Also, we must consider the overall impacts on the blogosphere if subscriptions to content become popular. Pretty soon, some bloggers are going to decide to go to a model where you can only read the content if you have an account at a site with the appropriate status. It also means that many blogs will require you to hold separate accounts (until a service is developed to manage subscriptions to blog content—this might be a big market in the future), and that can be a pain for everyone. It would just be too demanding and confusing.

The Future

The future leaves much to be desired with blogs that are considering a subscription-based model. I hope that people will recognize the implications that a trend like this can have on blogosphere as a whole. I would never ask anyone to boycott a website that does this, but I certainly wouldn’t mind seeing that happen—immediately.

The Feedback

In the end, I do not believe that a subscription-based model is the correct way to go about monetizing blogs, but if people desire the content enough, they will pay the price. This is what capitalism is all about; the people decide the worth of content. But I am never afraid to openly state how stupid consumers can be at times, and this is a case where I must put my foot down. Why would any of you want to be a part of this trend?

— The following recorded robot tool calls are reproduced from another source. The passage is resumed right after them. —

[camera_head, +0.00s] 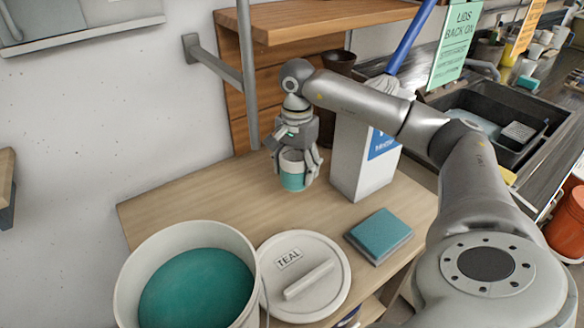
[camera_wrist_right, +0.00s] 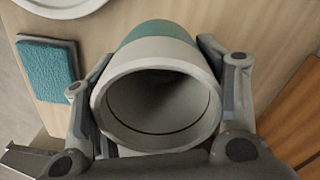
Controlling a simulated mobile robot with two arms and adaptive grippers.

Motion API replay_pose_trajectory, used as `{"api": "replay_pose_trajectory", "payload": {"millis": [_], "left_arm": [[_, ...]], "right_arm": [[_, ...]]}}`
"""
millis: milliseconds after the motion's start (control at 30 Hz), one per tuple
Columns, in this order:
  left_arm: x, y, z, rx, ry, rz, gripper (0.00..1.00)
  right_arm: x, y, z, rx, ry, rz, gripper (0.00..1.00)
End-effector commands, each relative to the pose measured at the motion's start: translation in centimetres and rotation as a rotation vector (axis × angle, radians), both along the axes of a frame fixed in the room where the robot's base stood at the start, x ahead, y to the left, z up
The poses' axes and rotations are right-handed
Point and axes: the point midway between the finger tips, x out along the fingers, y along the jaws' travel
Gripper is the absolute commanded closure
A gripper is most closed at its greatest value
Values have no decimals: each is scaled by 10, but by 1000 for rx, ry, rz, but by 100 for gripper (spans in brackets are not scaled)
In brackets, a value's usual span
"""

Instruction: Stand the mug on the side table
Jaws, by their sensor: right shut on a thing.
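The mug (camera_head: 292,175) is grey-white on top and teal at the bottom. It is upright over the back part of the wooden side table (camera_head: 190,205). My right gripper (camera_head: 293,170) comes from above and is shut on it, a finger on each side. The right wrist view looks into the mug's empty opening, with its pale rim and teal band (camera_wrist_right: 158,32) between the fingers (camera_wrist_right: 155,85). I cannot tell whether its base touches the table. My left gripper is not in view.
A white bucket of teal glaze (camera_head: 130,290) and its lid marked TEAL (camera_head: 325,250) are at the front. A teal sponge (camera_head: 380,235) lies at the right. A white box (camera_head: 350,165) stands close right of the mug. The table's left part is clear.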

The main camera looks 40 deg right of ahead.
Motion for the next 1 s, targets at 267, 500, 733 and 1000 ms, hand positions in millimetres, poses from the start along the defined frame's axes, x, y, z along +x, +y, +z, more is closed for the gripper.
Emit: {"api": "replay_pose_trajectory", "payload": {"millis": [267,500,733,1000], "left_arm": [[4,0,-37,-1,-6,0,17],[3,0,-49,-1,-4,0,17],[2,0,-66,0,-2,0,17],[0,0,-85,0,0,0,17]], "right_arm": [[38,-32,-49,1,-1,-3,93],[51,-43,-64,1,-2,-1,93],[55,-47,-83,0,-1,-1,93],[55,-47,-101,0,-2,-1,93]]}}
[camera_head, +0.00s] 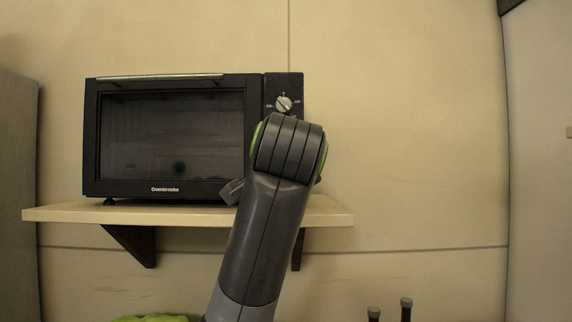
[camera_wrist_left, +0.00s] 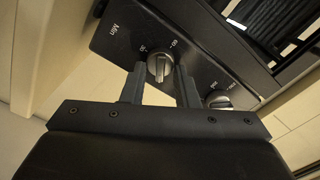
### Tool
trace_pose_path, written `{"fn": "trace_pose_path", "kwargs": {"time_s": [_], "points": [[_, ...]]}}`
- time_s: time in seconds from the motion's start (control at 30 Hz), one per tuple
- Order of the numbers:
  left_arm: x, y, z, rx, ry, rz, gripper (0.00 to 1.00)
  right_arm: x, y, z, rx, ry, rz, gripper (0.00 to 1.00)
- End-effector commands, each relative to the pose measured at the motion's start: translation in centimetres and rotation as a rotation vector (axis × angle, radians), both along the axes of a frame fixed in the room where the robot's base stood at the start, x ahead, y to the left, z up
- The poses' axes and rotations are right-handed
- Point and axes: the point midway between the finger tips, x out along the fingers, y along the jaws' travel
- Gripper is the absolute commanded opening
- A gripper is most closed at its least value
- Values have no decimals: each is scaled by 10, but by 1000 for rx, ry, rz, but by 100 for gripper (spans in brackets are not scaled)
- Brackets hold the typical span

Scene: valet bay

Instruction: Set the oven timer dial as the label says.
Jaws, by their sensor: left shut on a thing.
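A black oven (camera_head: 175,140) stands on a wall shelf, with its control panel at the right of its door. An upper dial (camera_head: 284,103) shows above my left arm in the head view. In the left wrist view, my left gripper (camera_wrist_left: 161,80) has its fingers on either side of a silver dial (camera_wrist_left: 159,66) on the black panel (camera_wrist_left: 125,40) and is shut on it. Another dial (camera_wrist_left: 218,99) sits to the right, outside the fingers. My left arm hides the lower panel in the head view. My right gripper is out of view.
The pale wooden shelf (camera_head: 70,214) sits on dark brackets. Two dark bottle tops (camera_head: 405,308) and a green thing (camera_head: 150,318) show at the bottom edge. The wall right of the oven is clear.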

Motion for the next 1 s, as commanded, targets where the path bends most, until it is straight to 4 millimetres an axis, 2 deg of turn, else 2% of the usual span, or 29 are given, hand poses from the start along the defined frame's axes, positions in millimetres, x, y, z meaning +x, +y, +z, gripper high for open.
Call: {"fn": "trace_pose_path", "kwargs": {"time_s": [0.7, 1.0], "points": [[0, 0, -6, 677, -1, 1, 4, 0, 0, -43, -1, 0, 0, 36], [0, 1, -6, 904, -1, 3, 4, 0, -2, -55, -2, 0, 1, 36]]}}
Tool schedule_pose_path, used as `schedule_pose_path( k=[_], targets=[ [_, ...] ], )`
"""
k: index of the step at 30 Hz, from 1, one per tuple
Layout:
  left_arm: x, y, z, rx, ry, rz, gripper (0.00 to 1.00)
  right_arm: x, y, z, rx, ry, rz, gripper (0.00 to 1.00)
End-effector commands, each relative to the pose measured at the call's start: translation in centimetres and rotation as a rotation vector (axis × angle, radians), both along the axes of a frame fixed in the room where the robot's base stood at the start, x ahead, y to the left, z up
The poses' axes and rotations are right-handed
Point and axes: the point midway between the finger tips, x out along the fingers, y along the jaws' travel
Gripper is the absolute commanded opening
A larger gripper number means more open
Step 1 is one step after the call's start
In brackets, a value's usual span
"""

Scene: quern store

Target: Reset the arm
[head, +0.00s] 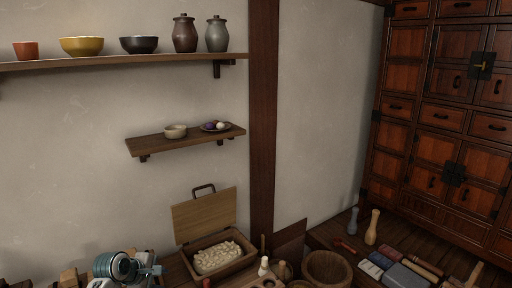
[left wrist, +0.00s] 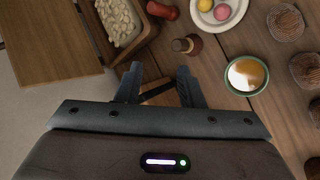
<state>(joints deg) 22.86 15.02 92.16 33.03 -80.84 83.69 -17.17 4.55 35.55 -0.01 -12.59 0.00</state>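My left arm comes in at the bottom left of the head view, with its gripper (head: 150,272) low beside an open wooden box. In the left wrist view the two fingers of my left gripper (left wrist: 158,88) stand apart, with no object seen held between them. Wooden table boards and a dark strip show behind the fingers. My right gripper is not in view.
The open box (head: 248,262) holds pale pieces; its lid (head: 205,214) is raised. A plate (left wrist: 218,12) with coloured balls, a small dark bottle (left wrist: 187,44) and a teal-rimmed bowl (left wrist: 246,75) stand close by. Shelves (head: 190,140) hang on the wall above.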

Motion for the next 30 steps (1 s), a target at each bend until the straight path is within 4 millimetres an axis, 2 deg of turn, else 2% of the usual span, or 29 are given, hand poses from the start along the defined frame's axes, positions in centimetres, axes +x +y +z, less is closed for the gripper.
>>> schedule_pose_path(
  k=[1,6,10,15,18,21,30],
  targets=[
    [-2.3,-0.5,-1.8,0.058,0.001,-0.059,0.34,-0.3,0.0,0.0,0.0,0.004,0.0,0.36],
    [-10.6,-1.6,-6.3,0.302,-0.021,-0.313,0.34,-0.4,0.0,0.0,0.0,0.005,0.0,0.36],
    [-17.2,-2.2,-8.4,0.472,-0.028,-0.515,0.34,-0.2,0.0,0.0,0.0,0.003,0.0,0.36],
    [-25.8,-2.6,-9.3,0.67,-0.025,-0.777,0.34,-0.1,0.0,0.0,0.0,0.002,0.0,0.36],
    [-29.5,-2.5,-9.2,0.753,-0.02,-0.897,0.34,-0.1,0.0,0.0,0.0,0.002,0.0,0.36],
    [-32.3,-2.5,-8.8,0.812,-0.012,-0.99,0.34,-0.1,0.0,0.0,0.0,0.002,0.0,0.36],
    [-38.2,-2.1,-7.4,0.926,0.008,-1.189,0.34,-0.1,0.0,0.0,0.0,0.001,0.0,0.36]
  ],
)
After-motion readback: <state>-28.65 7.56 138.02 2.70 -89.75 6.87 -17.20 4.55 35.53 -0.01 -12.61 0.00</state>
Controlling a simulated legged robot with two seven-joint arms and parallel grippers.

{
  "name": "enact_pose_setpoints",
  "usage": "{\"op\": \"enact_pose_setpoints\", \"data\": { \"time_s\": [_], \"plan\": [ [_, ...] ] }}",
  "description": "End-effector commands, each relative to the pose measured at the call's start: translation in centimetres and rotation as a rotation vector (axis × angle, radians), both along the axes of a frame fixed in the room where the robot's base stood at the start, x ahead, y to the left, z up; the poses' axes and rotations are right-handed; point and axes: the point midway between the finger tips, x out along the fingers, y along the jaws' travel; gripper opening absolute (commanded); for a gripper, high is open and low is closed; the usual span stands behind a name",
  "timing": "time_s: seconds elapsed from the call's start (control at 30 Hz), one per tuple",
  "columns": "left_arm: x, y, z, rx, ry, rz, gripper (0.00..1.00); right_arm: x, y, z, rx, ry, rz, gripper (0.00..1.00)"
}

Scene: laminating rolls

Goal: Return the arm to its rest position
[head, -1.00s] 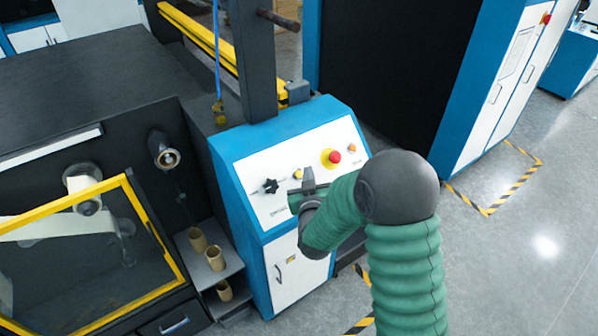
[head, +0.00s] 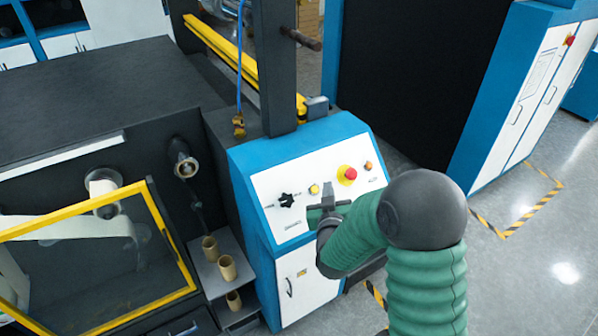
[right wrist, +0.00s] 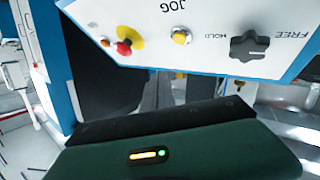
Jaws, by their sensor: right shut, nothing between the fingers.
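My right arm, in a green ribbed sleeve, reaches up from the lower right in the head view. Its gripper (head: 328,198) is shut and empty, in front of the white sloped control panel (head: 330,182). The panel carries a black star knob (head: 287,200), a yellow button (head: 314,189) and a red button on a yellow base (head: 348,174). In the right wrist view the black knob (right wrist: 248,46) and the red button (right wrist: 123,48) show upside down, apart from my gripper. The fingertips cannot be made out there. My left gripper is not in view.
The blue control cabinet (head: 308,277) stands right of the dark machine with a yellow-framed window (head: 172,239). Cardboard cores (head: 227,268) stand on small shelves beside it. Grey floor with striped tape (head: 488,228) is open at the right.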

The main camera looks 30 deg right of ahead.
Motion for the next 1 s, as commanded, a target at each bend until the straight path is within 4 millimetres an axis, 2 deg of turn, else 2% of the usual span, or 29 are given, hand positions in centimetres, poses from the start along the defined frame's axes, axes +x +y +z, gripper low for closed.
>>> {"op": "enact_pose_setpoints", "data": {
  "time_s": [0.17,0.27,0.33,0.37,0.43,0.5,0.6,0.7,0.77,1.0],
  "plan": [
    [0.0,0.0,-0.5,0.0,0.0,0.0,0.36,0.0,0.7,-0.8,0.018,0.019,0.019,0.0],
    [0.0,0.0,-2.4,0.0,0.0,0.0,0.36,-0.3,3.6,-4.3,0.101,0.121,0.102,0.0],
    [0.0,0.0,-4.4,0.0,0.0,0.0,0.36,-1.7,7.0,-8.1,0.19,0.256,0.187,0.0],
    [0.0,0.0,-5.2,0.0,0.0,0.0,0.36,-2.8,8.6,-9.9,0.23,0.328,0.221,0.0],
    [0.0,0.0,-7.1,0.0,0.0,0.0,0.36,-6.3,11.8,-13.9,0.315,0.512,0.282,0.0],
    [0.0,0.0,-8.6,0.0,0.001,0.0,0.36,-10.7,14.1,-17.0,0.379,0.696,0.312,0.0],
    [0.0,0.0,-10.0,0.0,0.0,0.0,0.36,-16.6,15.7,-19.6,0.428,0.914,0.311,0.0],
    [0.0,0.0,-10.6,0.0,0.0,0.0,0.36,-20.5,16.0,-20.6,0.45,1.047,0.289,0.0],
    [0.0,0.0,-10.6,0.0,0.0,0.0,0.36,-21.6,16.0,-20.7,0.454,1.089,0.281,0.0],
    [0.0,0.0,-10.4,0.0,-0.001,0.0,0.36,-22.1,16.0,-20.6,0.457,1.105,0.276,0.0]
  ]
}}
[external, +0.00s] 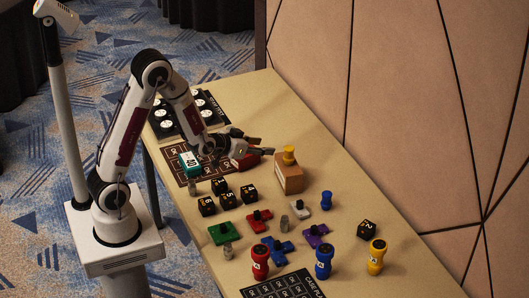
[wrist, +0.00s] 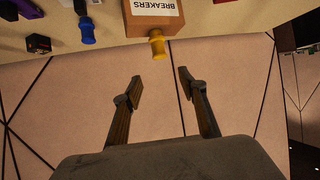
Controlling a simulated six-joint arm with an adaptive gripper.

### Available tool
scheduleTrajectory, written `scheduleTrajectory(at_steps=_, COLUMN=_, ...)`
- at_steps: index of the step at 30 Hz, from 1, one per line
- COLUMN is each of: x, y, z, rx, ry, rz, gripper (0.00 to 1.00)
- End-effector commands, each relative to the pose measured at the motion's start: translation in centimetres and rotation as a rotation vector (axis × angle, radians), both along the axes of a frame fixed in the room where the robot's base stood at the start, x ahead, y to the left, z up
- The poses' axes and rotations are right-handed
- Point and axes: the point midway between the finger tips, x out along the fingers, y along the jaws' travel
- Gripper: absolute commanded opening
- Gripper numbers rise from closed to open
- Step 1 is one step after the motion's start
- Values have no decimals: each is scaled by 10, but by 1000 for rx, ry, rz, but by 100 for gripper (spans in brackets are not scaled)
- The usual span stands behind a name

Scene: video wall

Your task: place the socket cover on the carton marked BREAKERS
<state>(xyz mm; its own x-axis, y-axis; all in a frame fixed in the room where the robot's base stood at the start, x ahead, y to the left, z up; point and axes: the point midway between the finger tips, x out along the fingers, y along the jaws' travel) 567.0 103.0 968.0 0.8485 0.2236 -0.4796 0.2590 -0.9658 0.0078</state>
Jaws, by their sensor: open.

I would really appreciate the feedback of the Performancing community. If you have anything to say about this situation, please leave a comment below. What price would you be willing to pay? How would it impact you if your favorite blogs decided to start charging monthly fees? Am I an idiot for thinking so negatively about this subject? Let us know!

15 thoughts on “Would You Pay A Subscription Fee For Ad-Free Content On Blogs?

  1. Dude, just use Adblock to block the annoying message!

    Add this to your block list:


  2. How anyone could view the use of AdBlock as being questionable is beyond me. It’s a free market, or supposed to be. If I don’t want to view the Daily Kos (or anyone else’s ads) then I should be able to block them if I desire. Similarly, if the Daily Kos want’s to chastise me (not that I ever visit that site) or block me because I use AdBlock, have at it. I’ll either go elsewhere (most likely scenario) or I’ll turn it off. But the choice is still mine.

    The concept that Adblock is immoral is about as bad as the networks, et al., claiming that people were immoral for skipping over advertisements when they recorded a show on their DVR. I have no desire to view their marketing messages in general, but I have stopped and back-up to watch a commercial that DID interest me. To force me to watch them all? Piss off, says I.

    I am in the marketing field, however it would NEVER occur to me to force someone to view my marketing message. Ever.

  3. “If Firefox decided to build in AdBlock and turn it on by default, that would have a huge and immediate impact on the web.”

    That would never happen. Yahoo, Microsoft, Google would find ways to pressure them to shut it down. There would be so many online groups of webmasters, bloggers, etc. coming together to make that change.

    Plus, it also would make no sense because if Mozilla cuts off a major revenue source for the rest of the web asthe potential for the web to continue to develop financially is now harmed. Therefore, it would technically hurt Mozilla’s efforts with developing online and web based technologies, right? I highly doubt they would want “Mozilla–Destroyer of the Web” as their tagline. 😛

    If it came down to that, I know we’d see sites blocking Firefox in mass quantities, and that I would not argue with that because although I love AdBlock Plus, I know people need to make money.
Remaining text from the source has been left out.